— begin INPUT MATERIAL —
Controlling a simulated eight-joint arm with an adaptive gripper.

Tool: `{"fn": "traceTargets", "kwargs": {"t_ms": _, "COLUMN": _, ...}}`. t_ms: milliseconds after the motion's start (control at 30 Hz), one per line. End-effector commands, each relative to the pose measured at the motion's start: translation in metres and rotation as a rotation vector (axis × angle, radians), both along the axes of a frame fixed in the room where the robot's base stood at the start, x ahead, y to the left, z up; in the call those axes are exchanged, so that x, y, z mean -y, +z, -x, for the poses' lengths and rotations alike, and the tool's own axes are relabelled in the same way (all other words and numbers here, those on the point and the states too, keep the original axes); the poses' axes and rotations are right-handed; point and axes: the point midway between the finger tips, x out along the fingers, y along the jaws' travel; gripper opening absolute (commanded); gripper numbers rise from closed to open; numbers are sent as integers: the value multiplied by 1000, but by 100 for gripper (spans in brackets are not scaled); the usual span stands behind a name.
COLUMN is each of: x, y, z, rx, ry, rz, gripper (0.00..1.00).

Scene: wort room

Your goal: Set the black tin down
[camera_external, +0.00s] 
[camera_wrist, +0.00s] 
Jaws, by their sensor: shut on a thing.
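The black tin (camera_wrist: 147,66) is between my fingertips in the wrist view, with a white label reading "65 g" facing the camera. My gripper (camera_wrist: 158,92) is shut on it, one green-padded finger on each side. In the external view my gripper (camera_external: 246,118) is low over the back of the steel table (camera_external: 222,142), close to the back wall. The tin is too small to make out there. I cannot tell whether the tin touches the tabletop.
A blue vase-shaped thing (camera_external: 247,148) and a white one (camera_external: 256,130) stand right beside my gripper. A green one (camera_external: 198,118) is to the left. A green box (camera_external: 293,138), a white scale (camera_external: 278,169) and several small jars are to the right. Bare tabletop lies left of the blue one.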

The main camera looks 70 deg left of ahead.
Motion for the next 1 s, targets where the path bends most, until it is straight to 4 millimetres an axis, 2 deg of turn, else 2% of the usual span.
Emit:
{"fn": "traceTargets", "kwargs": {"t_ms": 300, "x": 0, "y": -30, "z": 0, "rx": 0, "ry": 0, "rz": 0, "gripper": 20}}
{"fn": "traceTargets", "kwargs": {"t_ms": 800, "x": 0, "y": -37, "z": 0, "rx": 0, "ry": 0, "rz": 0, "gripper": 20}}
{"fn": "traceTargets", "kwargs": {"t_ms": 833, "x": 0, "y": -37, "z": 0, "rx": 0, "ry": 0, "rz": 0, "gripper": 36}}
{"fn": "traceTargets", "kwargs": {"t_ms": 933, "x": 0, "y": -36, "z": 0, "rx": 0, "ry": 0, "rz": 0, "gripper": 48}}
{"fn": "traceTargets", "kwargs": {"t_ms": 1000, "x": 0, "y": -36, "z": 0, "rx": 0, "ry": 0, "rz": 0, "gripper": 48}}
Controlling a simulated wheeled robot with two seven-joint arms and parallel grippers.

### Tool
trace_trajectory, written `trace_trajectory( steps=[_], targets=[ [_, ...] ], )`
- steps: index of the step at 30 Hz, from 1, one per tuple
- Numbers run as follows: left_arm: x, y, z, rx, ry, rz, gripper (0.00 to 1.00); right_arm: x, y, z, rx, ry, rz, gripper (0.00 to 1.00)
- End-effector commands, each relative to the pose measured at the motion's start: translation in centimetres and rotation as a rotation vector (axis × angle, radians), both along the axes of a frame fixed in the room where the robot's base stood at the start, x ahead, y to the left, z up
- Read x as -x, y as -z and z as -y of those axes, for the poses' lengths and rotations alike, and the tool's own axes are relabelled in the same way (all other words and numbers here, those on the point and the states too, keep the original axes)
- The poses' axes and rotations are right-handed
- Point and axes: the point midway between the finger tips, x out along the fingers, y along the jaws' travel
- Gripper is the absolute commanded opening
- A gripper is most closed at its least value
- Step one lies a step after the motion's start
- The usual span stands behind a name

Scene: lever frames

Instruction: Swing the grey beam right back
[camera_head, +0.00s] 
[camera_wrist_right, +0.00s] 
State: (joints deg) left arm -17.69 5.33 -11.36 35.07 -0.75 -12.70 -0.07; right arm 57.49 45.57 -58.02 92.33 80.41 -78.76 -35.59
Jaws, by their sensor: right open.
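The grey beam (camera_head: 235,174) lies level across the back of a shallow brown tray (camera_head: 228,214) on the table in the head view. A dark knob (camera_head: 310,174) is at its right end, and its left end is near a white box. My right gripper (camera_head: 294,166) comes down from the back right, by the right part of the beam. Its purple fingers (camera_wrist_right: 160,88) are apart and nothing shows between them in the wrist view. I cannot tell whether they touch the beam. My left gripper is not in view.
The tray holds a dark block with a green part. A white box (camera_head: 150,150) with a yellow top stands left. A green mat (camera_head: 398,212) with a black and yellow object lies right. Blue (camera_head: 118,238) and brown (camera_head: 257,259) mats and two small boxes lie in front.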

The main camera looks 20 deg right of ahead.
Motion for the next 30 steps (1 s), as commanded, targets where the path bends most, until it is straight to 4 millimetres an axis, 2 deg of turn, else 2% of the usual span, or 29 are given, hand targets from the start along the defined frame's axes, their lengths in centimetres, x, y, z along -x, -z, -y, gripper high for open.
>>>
— end INPUT MATERIAL —
— begin INPUT MATERIAL —
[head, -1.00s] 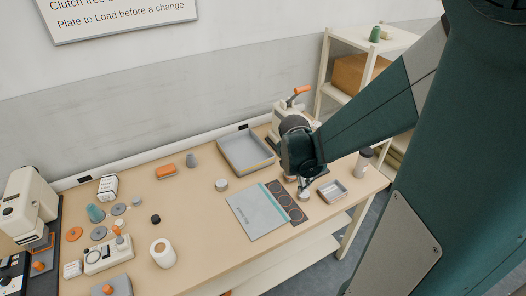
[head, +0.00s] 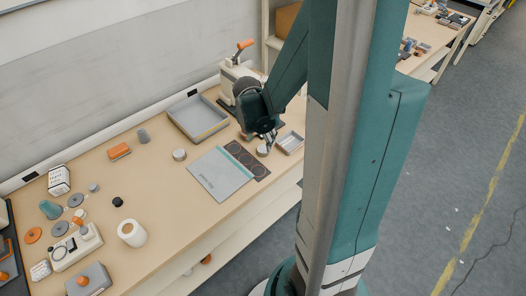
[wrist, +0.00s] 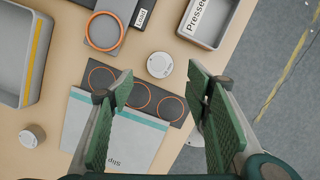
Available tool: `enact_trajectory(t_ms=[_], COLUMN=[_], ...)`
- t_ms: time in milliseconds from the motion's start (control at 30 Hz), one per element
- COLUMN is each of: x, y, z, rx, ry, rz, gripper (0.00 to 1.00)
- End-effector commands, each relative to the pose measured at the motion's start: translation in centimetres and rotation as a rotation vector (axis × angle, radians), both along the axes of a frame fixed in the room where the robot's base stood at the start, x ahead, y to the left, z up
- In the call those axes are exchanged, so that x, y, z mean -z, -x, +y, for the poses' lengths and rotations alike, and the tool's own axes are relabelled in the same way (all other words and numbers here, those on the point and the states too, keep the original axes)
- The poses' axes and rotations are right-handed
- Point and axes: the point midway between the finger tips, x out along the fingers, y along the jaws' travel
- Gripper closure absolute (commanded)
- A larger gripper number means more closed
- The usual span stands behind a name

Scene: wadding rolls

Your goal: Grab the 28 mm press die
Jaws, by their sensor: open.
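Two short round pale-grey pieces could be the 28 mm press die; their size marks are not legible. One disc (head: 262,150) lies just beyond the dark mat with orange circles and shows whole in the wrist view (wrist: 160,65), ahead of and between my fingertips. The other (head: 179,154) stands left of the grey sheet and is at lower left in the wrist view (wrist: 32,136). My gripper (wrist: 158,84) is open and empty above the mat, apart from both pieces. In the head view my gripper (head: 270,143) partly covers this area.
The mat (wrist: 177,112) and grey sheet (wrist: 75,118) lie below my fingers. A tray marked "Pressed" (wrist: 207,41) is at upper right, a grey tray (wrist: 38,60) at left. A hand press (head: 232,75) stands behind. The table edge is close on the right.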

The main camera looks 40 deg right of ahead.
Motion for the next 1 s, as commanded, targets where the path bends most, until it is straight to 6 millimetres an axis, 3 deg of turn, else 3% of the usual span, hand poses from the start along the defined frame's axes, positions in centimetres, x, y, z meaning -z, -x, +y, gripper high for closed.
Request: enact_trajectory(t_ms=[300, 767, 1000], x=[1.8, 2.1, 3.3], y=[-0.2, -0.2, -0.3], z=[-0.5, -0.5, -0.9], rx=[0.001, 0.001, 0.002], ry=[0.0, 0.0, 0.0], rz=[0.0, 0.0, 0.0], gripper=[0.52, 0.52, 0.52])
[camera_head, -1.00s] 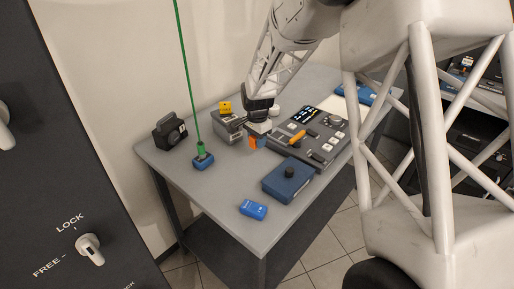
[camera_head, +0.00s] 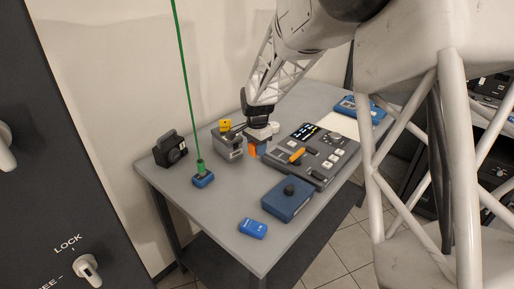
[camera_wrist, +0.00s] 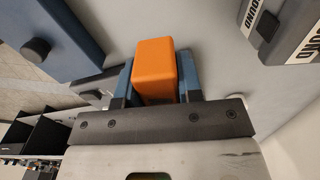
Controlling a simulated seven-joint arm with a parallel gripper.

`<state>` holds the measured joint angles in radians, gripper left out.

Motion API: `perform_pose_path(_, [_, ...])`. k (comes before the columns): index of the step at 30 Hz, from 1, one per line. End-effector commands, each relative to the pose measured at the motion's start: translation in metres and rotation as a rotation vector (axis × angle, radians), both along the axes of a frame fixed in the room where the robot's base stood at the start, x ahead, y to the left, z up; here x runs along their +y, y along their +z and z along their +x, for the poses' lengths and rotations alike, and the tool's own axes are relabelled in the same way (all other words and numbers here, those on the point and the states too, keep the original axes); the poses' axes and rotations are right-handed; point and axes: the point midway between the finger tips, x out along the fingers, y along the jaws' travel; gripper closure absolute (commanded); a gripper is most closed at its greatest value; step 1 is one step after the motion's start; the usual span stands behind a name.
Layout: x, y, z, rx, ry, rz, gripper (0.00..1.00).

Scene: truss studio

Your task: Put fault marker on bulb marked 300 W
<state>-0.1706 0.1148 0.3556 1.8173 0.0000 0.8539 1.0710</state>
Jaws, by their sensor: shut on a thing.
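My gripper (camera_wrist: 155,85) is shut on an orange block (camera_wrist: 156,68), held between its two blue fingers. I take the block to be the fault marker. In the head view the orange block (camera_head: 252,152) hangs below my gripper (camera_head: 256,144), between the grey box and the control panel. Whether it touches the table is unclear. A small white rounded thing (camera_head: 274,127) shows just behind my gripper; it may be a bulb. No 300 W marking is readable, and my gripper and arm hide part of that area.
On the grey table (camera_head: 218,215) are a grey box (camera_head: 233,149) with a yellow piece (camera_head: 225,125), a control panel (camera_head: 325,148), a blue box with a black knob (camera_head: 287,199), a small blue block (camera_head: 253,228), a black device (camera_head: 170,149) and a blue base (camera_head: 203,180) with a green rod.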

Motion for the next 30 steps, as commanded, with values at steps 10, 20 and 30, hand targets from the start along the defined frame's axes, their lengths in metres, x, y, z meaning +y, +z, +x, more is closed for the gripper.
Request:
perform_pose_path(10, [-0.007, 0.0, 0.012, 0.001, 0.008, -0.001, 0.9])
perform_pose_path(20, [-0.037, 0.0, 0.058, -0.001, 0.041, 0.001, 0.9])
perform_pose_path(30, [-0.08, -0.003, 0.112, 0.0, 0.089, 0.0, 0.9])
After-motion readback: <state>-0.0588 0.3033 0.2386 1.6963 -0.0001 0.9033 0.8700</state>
— end INPUT MATERIAL —
— begin INPUT MATERIAL —
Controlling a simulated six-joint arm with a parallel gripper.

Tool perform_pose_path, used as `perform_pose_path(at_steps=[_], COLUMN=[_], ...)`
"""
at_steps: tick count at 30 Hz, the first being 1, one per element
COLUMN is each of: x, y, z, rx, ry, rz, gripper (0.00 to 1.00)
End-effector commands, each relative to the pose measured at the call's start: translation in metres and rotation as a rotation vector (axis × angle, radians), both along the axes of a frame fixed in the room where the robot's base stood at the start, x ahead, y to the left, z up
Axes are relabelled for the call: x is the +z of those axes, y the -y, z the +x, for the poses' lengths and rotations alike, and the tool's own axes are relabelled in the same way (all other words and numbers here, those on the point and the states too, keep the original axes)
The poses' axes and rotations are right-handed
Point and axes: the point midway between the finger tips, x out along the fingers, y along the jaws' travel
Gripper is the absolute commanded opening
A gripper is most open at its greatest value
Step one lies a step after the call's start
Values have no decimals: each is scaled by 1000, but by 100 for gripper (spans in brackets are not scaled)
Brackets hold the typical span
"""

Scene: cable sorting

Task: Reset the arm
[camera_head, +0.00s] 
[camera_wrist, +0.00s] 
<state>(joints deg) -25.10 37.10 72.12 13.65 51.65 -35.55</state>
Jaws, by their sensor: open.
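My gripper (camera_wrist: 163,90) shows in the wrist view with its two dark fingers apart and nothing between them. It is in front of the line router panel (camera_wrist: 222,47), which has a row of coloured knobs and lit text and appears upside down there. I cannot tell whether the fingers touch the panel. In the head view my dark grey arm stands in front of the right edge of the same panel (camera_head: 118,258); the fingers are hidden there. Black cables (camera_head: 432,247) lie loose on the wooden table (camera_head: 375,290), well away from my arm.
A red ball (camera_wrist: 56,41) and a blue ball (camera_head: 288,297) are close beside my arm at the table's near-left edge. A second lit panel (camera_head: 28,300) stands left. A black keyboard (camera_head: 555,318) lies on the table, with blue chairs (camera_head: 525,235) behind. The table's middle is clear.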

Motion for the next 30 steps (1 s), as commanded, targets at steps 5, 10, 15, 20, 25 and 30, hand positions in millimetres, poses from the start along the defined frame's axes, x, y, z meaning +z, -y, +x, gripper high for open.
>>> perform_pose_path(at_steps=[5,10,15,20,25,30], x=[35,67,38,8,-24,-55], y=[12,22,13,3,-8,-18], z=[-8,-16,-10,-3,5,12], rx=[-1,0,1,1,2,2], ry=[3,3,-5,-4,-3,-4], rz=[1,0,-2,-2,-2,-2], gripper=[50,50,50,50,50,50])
— end INPUT MATERIAL —
▶ **PROBLEM TO WORK ON**
The lines to extract from the data above begin with the line containing "- Read x as" and end with the line containing "The main camera looks 20 deg right of ahead.". Extract them exactly, including both.

▶ **ANSWER TO THIS EXERCISE**
- Read x as -x, y as -z and z as -y of those axes, for the poses' lengths and rotations alike, and the tool's own axes are relabelled in the same way (all other words and numbers here, those on the point and the states too, keep the original axes)
- The poses' axes and rotations are right-handed
- Point and axes: the point midway between the finger tips, x out along the fingers, y along the jaws' travel
- Gripper is the absolute commanded opening
- A gripper is most closed at its least value
- Step one lies a step after the motion's start
- The usual span stands behind a name

Scene: lever frames

Instruction: Swing the grey beam right back
[camera_head, +0.00s] 
[camera_wrist_right, +0.00s] 
State: (joints deg) left arm -17.69 5.33 -11.36 35.07 -0.75 -12.70 -0.07; right arm 57.49 45.57 -58.02 92.33 80.41 -78.76 -35.59
Jaws, by their sensor: right open.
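The grey beam (camera_head: 235,174) lies level across the back of a shallow brown tray (camera_head: 228,214) on the table in the head view. A dark knob (camera_head: 310,174) is at its right end, and its left end is near a white box. My right gripper (camera_head: 294,166) comes down from the back right, by the right part of the beam. Its purple fingers (camera_wrist_right: 160,88) are apart and nothing shows between them in the wrist view. I cannot tell whether they touch the beam. My left gripper is not in view.
The tray holds a dark block with a green part. A white box (camera_head: 150,150) with a yellow top stands left. A green mat (camera_head: 398,212) with a black and yellow object lies right. Blue (camera_head: 118,238) and brown (camera_head: 257,259) mats and two small boxes lie in front.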

The main camera looks 20 deg right of ahead.

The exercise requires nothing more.